Go Back   LinuxQuestions.org > Forums > Non-*NIX Forums > Programming
User Name
Password
Programming This forum is for all programming questions.
The question does not have to be directly related to Linux and any language is fair game.

Notices


Reply
  Search this Thread
Old 10-05-2011, 12:17 PM   #1
ericvolpone
LQ Newbie
 
Registered: Oct 2011
Posts: 7

Rep: Reputation: Disabled
Bash - Spell Checker


Hey guys, this is a homework assignment for my systems programming class and I'm having a lot of difficulty planning how I'm going to do any of the four shell programs that are asked of me.

I started with a spell checker, which is supposed to take an input file of text, compare it to /usr/share/dict/words, and output the file (ideally) as the original input file with misspelled words underlined.

Here is a link to the actual homework assignment, if anybody has questions:

http://www.cse.psu.edu/~christma/cgi-bin/311/hw2.html

I'm even just having trouble parsing the input and then comparing it to the words file.

What I have right now is.. (I hope code tags are code and /code)

Code:
#!/bin/bash

touch tempText.txt

cat $1

sed 's/[\.,?]//g' $1 | tr " " "\n" | sed 's/ //' | diff - /usr/share/dict/words | grep '<' | sed 's/< //' | grep '.' >> tempText.txt

cat tempText.txt

rm tempText.txt
It creates a temporary text file, then does the following (I would hope)
-removes punctuation marks ., and ?
-changes spaces into new lines, splitting each word in the input to its
own line,
-removes any leftover spaces (might not be necessary)
-compares the parsed input line by line with the words list
-grabs all lines of < (such that a word appeared in the input and not in
the dict list
-removes the "< " from the line
-grabs any non-empty lines and throws them into the text file.
-Then I display the text file, however most of my words are "misspelled"

Here is my sample input/output.

Input: "Happy almonds never really tell you, they just show you."
Output: Happy
you
just
show

Any idea why this is happening?
 
Old 10-05-2011, 12:49 PM   #2
Snark1994
Senior Member
 
Registered: Sep 2010
Location: Wales, UK
Distribution: Arch
Posts: 1,632
Blog Entries: 3

Rep: Reputation: 346Reputation: 346Reputation: 346Reputation: 346
You can run it with "bash -x " which will provide extra debugging information.

I would have approached it slightly differently:
Code:
-Remove punctuation marks
-Change spaces into new lines, splitting each word in the input to its
own line
-Remove any leftover spaces

-Sort the input words (using 'sort')
-Remove duplicates (using 'uniq')
-Compare with dictionary file

-Grab all lines of < (such that a word appeared in the input and not in
the dict list)
-Remove the "< " from the line
-Grab any non-empty lines and throw them into the text file.
I don't know if the fact the words are in a different order in your input file might be messing it up.
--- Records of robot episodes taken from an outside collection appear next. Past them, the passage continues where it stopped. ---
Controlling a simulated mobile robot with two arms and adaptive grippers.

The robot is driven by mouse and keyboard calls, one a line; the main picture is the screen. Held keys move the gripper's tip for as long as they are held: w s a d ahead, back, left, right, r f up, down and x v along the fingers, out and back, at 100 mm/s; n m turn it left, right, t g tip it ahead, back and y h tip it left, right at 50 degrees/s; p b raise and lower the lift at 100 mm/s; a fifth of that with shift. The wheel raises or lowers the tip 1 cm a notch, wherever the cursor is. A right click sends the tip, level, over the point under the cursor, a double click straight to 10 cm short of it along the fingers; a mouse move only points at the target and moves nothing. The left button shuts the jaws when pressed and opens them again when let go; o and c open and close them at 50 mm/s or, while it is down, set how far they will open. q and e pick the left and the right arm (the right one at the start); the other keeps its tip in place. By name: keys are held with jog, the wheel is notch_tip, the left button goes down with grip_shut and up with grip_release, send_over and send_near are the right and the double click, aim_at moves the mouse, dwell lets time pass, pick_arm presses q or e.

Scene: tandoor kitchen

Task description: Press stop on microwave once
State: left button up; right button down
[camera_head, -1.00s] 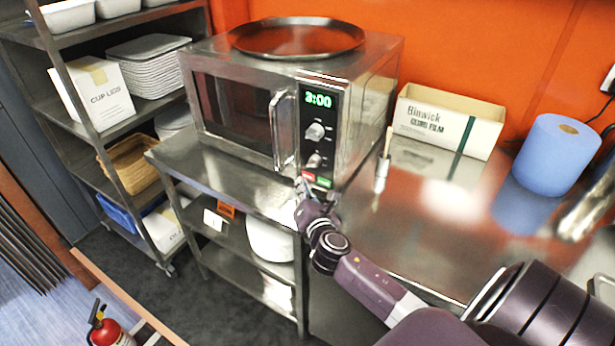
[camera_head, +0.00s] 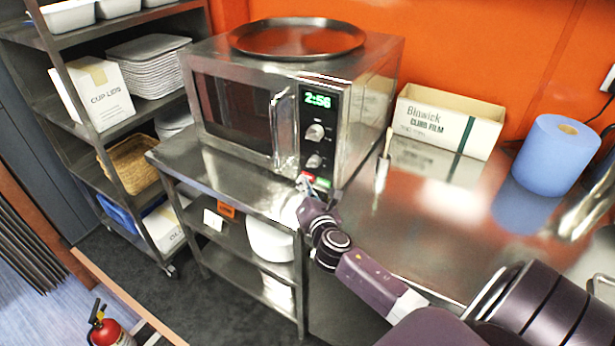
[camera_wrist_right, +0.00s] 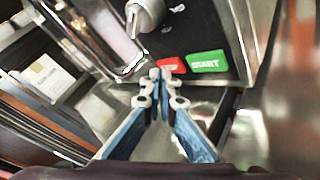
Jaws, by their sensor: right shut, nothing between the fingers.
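The steel microwave (camera_head: 352,120) stands on a metal shelf, its door shut. Its green display (camera_head: 317,99) reads 2:56. Below two knobs, the red stop button (camera_wrist_right: 171,65) sits left of the green START button (camera_wrist_right: 209,62) in the right wrist view. My right gripper (camera_wrist_right: 160,74) is shut and empty, fingertips at the lower left edge of the red button and partly covering it. Whether they touch it, I cannot tell. In the head view the right gripper (camera_head: 304,183) is at the bottom of the control panel. My left gripper is out of view.
A round tray (camera_head: 297,38) lies on top of the microwave. The door handle (camera_head: 283,130) is just left of the panel. To the right are a steel counter (camera_head: 420,230), a film box (camera_head: 448,118) and a blue roll (camera_head: 556,155).

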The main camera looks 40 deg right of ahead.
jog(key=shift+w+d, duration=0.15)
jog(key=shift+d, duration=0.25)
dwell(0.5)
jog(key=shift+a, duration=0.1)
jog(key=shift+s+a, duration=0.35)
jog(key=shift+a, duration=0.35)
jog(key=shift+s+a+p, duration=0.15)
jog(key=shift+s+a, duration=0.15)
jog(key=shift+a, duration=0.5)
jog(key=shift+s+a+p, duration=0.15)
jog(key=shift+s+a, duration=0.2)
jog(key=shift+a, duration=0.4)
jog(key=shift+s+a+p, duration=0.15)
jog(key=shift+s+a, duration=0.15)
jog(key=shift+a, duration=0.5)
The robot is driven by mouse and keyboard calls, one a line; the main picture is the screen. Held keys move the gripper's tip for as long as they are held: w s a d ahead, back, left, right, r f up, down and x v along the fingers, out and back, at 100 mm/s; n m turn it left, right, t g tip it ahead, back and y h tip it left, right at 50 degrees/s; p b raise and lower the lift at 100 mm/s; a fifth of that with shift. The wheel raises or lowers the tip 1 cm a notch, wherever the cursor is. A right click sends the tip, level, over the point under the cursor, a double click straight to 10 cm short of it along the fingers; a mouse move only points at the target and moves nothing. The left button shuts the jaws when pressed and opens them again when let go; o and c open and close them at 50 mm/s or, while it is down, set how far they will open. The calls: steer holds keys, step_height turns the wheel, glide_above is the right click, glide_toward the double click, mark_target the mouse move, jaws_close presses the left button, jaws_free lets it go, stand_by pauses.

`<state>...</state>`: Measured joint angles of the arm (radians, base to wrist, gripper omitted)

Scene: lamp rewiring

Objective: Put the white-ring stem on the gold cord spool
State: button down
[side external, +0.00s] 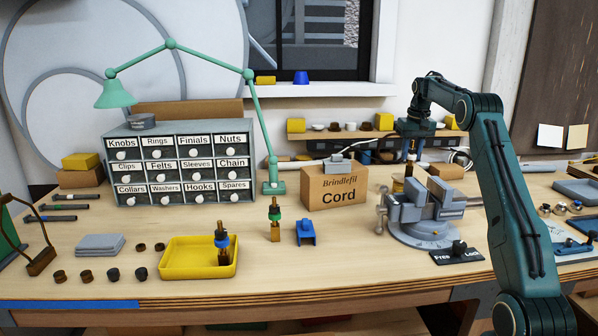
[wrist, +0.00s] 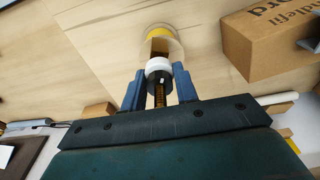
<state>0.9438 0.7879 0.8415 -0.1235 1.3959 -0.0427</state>
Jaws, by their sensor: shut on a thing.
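My gripper (wrist: 158,88) is shut on the white-ring stem (wrist: 158,66), with its blue fingers on either side of the stem. The stem has a white ring, a dark collar and a threaded brass part. The gold cord spool (wrist: 158,32) is just beyond the stem's end in the wrist view, partly covered by it. I cannot tell whether stem and spool touch. In the side view my gripper (side external: 411,150) points down behind the vise, and the spool (side external: 398,185) is mostly hidden there.
The grey vise (side external: 425,212) stands in front of my gripper. The Cord box (side external: 335,188) is to its left. A green-ring stem (side external: 275,222) and blue clip (side external: 305,232) stand on the bench. A yellow tray (side external: 178,270) holds a blue-ring stem (side external: 222,240).

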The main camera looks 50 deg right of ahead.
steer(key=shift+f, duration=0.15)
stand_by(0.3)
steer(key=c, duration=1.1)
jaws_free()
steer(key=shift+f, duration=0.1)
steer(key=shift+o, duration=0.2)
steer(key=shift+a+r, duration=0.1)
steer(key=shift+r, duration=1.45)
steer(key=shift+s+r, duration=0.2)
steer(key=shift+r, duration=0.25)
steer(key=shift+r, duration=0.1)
I need to go for food now (so I haven't been able to work through it properly) but I'll be able to have a better look later on

EDIT: Right, had a proper look at it. I don't have your dictionary, but from the playing I've done with a sample dictionary, the approach I suggested works (ie. yours, but with the extra steps of sorting and removing duplicates from the input file) but you also need to add the extra step of converting all the upper case letters into lower case letters. Of course, this stops your spellchecker correcting "london" into "London"; if you need this functionality, then you're going to need to have some extra code to detect the start of sentences. So - your code works as posted, but you need to add
Code:
... | tr '[A-Z]' '[a-z]' | sort | uniq ...
at an appropriate place. Finally, you've got an extra "cat $1" line in there which prints out the original text file: this isn't in your sample output, so you might want to remove it

Hope this helps,

Last edited by Snark1994; 10-05-2011 at 01:56 PM.
 
1 members found this post helpful.
Old 10-05-2011, 04:08 PM   #3
ericvolpone
LQ Newbie
 
Registered: Oct 2011
Posts: 7

Original Poster
Rep: Reputation: Disabled
Cool

Cool man yeah I asked my professor and he said that the error I was probably getting was either from unsorted input or multiple tokens, so the sort | uniq pipe fixed up that problem.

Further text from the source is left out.